Thursday, December 18, 2014

Finally see the source of criticism is insecurity

Dec 12 aft 2
The power of empathy
Criticisms can be well deserved, and when they hit the mark, they have much to teach us. But crucial comments can also be undeserved, unnecessary and manipulative. Sifting the wheat from the chaff is an important, challenging task.
If you find urself are often critical of others, use ur empathy to discover the source of ur insecurities. In my experience people who do a lot of criticising are often insecure; feeling unsteady and unprotected, they tend to lash out at others.
A tendency to be critical of self and/or others

Soul
That's how I recently see my brother. I saw that he needs to put me down unnecessarily just to bring himself up.
Mmm, wonder if P is like that too. She is definitely critical of many people.
As for me I m sensitive towards criticism cos my love language is  word affirmation.

Words of Affirmation
Actions don’t always speak louder than words. If this is your love language, unsolicited compliments mean the world to you. Hearing the words, “I love you,” are important— hearing the reasons behind that love sends your spirits skyward. Insults can leave you shattered and are not easily forgotten. You thrive on hearing kind and encouraging words that build you up.

The power of empathy
When u are convinced that a person is trustworthy and authentically cares about u, enter the rship wholeheartedly

Soul
No wonder I always get hurt by P.  I think affirmation words definitely not her love language cos she said tend to be direct with people close to her.
Wonder how she show love. Services, perhaps.
Mmm or maybe gifts. She truly show up when I went to Kailash. Gave me good advice and loaning me stuff for the trips. That's was loving of her.
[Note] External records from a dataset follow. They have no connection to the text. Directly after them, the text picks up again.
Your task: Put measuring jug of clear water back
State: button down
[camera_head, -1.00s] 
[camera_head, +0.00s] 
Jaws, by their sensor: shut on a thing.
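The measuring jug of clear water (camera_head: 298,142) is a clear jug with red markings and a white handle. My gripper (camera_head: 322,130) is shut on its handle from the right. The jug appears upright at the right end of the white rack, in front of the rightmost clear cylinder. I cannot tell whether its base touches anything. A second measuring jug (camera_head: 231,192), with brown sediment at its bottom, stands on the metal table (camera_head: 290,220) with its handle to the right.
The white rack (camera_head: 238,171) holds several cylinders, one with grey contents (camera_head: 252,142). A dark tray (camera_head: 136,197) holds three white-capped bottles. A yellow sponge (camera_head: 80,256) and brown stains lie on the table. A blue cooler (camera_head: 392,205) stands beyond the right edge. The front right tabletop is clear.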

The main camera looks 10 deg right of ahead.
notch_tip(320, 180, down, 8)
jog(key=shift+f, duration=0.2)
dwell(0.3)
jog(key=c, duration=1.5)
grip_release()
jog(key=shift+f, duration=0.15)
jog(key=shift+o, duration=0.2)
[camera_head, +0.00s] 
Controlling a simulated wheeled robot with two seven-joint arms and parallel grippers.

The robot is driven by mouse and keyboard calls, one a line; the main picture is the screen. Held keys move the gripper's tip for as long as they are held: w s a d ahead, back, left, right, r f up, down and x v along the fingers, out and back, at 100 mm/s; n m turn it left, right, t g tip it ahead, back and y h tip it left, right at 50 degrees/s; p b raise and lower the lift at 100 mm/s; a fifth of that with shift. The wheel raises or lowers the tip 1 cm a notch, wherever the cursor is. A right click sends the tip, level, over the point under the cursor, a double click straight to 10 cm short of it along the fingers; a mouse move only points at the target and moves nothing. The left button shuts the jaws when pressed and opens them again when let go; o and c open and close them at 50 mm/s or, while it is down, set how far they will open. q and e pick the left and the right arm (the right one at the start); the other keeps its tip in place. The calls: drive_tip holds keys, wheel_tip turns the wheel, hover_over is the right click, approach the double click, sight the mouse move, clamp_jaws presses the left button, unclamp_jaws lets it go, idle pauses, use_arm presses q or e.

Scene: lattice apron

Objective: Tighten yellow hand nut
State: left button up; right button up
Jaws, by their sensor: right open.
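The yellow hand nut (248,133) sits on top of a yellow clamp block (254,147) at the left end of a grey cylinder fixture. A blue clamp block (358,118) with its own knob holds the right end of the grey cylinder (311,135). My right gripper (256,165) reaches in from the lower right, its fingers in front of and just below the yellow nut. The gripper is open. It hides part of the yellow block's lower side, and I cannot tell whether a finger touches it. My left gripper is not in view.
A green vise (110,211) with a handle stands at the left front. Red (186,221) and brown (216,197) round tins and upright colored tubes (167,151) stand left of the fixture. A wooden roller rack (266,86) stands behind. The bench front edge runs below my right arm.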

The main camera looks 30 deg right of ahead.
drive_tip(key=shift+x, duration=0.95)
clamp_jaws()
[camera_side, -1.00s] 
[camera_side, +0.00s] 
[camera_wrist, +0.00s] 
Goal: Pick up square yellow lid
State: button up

Mmmm, guess we both at different end of love language.
No wonder while we both do respect each other but somehow tend to have conflict. Me feeling hurt and she tot I m drama.

The power of empathy
The ability to be alone is necessary condition for acceptance of ourselves and others. Not until we learn how to be comfortable alone with ourselves can we be comfortable with others.

Erich Fromm
If I am attached to another person because I cannot stand on my own feet, he or she may be a lifesaver, but the rship is not of love. Paradoxically, the ability to be alone is the condition for the ability to love.


Dec 19
Just received a message from P.
I now realised that she never see me as a friend. I can now let go of her too from my circle of close friends.
No more seeking her approval. No more seeking her validation.
No more hoping that she be 'nice'.
No more hoping that she will 'share' her experiences.
No more holding on to her for linkage to local Isha.
Now that I have let go of Local Isha..I can let go of her too.
No more...
Feel relieved, similar to the relief I felt when I let go of S.